To that end, he initiated a review of how ETI works. The idea is "not to change the strategy per se but to change the approach to delivering that strategy".
Instead of working on an issue-by-issue basis, ETI will now look at supply chains "holistically". "Rather than focusing on a particular practice we’re going to look at how that supply chain works and how it can be improved.”
In addition to identifying where it can drive change, ETI is seeking supply chains which "are representative of a broader set of issues" to "develop processes, learn lessons and create tools and methodologies that can be applied in a broader way".
ETI is currently finalising which supply chains it will target across the food and farming, textiles, and hard goods/household sectors, initially selecting three from each. "As we get those going we can bring in additional supply chains which broaden our experience."

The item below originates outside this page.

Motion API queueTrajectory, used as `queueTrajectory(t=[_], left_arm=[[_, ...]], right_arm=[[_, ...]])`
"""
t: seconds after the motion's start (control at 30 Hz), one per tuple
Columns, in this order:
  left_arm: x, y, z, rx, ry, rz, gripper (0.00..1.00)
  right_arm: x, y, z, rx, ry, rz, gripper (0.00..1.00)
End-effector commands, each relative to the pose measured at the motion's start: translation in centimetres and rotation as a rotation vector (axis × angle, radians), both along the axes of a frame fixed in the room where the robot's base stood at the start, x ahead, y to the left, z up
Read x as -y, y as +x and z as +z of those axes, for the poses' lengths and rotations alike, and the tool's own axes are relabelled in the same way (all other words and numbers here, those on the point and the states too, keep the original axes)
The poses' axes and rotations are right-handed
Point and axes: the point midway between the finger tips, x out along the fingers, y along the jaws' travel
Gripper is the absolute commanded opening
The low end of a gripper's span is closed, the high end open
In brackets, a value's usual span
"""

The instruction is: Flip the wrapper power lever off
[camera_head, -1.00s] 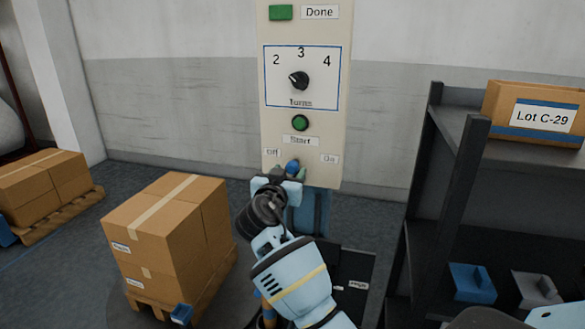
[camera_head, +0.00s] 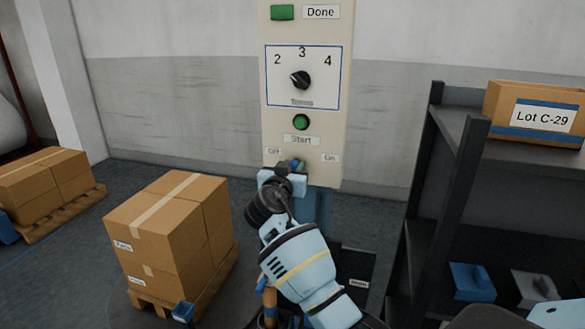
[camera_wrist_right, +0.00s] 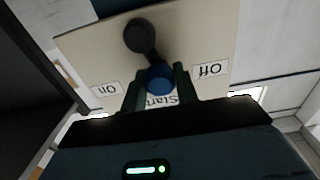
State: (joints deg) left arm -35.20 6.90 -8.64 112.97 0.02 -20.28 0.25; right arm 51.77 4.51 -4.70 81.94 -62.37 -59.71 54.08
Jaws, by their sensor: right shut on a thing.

In food, supply chains being considered include citrus fruit from South Africa and fish from East Asia, as well as red meat, rice and shea nut butter.
While it has always covered food, ETI’s most prominent work has been in apparel. However, McAllister believes the time is right to raise its profile in food, and the impetus for this is coming from members. "I would be uncomfortable if I was the only one pushing the food agenda, but it’s largely coming from members." McAllister says this stems from "recognition that globally there are serious worker issues in the food sector".

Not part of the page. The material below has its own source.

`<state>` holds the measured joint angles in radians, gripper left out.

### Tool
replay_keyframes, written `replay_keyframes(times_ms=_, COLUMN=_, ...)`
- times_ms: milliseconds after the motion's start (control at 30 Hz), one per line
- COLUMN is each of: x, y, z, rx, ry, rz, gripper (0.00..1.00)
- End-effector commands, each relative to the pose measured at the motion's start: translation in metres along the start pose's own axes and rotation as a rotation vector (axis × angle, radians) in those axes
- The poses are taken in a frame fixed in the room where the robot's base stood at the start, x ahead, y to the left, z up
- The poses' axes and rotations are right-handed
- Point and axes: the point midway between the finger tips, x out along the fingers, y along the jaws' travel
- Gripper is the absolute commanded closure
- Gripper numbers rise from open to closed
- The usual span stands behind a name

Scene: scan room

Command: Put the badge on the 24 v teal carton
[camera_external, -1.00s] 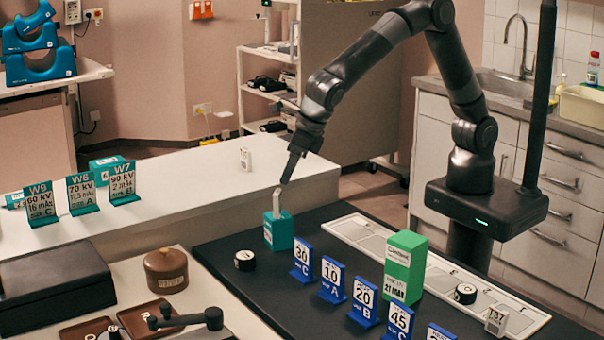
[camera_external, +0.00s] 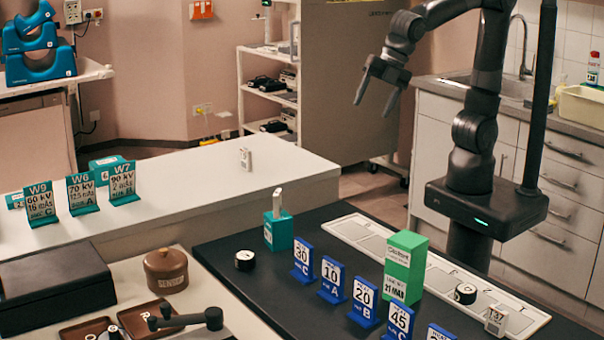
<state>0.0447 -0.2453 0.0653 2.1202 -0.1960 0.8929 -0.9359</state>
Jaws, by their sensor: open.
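A small teal carton (camera_external: 278,236) stands on the black mat, near its far left corner. A pale grey badge (camera_external: 277,201) stands upright on top of this carton, touching it. The print on the carton is too small to read. My gripper (camera_external: 374,97) is open and empty. It is raised well above the mat, up and to the right of the teal carton, with its fingers pointing down.
Several blue stands (camera_external: 332,279) cross the black mat (camera_external: 215,249), with a green carton (camera_external: 405,266) behind them. A black puck (camera_external: 245,260) lies left of the teal carton. A white badge (camera_external: 496,319) stands at the right. A white slotted strip (camera_external: 372,235) runs along the mat's right side.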

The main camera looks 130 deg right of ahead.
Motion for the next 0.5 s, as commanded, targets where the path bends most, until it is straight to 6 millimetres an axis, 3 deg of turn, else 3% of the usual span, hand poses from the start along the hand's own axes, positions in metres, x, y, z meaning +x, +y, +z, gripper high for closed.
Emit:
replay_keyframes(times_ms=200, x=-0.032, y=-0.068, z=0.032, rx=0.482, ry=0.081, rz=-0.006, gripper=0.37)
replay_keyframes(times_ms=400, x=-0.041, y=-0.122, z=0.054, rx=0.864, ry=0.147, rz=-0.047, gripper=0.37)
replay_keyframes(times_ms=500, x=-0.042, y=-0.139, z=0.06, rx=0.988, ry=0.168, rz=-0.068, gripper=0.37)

ETI is not only targeting UK companies. McAllister believes the holistic supply chain focus makes recruiting multinationals a logical step. Targeting complete supply chains means increasing leverage in a specific chain becomes more important because it could be that "we’re missing a whole set of players who could be part of the solution to the problem".
Given how multinationals’ supply chains are structured, ETI could potentially extend its influence beyond food supply chains directly into the UK, and affect how products are sourced for other markets, as it has already done in the clothing sector.
The holistic approach also links neatly with the overall sustainability agenda. ETI’s focus has always been on working conditions, extending to environmental issues where they directly affect workers. But over the decade since it was launched, social and environmental issues have increasingly coalesced under the overarching theme of sustainability.
McAllister believes ETI’s new approach is in line with this progression. "If you’re going to look at a supply chain holistically, almost certainly environmental issues will be raised," he says, adding that understanding how issues interact is crucial. "There is a wide canvass for these things and trying to deal with them in isolation largely doesn’t work. It doesn’t mean everyone has to tackle everything, but recognising that broader canvass. And sustainability is probably as good a description as anything."
ETI will still not be working directly on environment but will seek appropriate partners where issues arise, McAllister adds.
McAllister is keen not to characterise the changes being made as his vision. While he believes the organisation was "ripe for change", he stresses that there was a strong desire for change within ETI and its membership, which required "channeling".
"I would like to think that I’ve contributed to it but I guarantee in the conversations we’ve had internally and with members, they’ve contributed more than I have. And it won’t work if it’s me. It has to be the organisation and what all our members are prepared to get behind."
This emphasis on consensus is critical and speaks to more than just the ‘softly, softly’ approach of an incoming CEO. Collaborations like ETI are built on consensus, and to a degree that presents them with one of their stiffest challenges. The search for agreement between members with differing perspectives can slow the pace of change. Indeed, this is one of the main criticisms from external campaigners.
From his work at ICI, McAllister understands the dynamic between external campaigners and MSIs. He acknowledges that the former have a role to play and welcomes well-informed criticism, but "poorly informed criticism at the wrong time can drive people the wrong way". In the worst case scenario, "companies hunker down behind the parapets, rather than being more transparent and engaged".
He is forthright about what MSIs can achieve in terms of concrete progress, albeit sometimes at a slow pace, and challenges some of the external campaigners "throwing bricks" to ask themselves what they have achieved in terms of real change.
Meanwhile, tension within the organisation between the corporate and non-corporate members is not to be feared. "Any multi-stakeholder initiative that doesn’t have tensions is probably not doing its job," McAllister bluntly suggests.
"All of our issues are challenging, challenging to workers themselves, challenging to companies, challenging to unions, to NGOs. So of course there’s tension in the air. The key thing is to turn that into creative and positive tension so you get innovative solutions. If we haven’t got tension on these issues, we’re not asking ourselves the right questions."
Looking ahead, McAllister hopes ETI can "regain many of the accolades that we had in the first half of our ten years: innovative, creative, cutting edge. ‘If you want to find out what’s happening in ethical trade, go and see ETI’. Those are the sort of accolades we want to reclaim."
McAllister says his bold aims may be "a bit scary" but he believes ETI has to be “held accountable by our ability to deliver meaningful sustainable change for workers at scale". And that means going beyond audits, corrective actions and boutique projects. "We really have to challenge ourselves. Otherwise I’m not quite sure how we could justify our existence over the next five to ten years."
Certainly McAllister foresees that ETI will be doing far more than justifying its existence. Rather, he says, "I hope we’ll be at the centre of some of the most exciting things that are happening in ethical trade."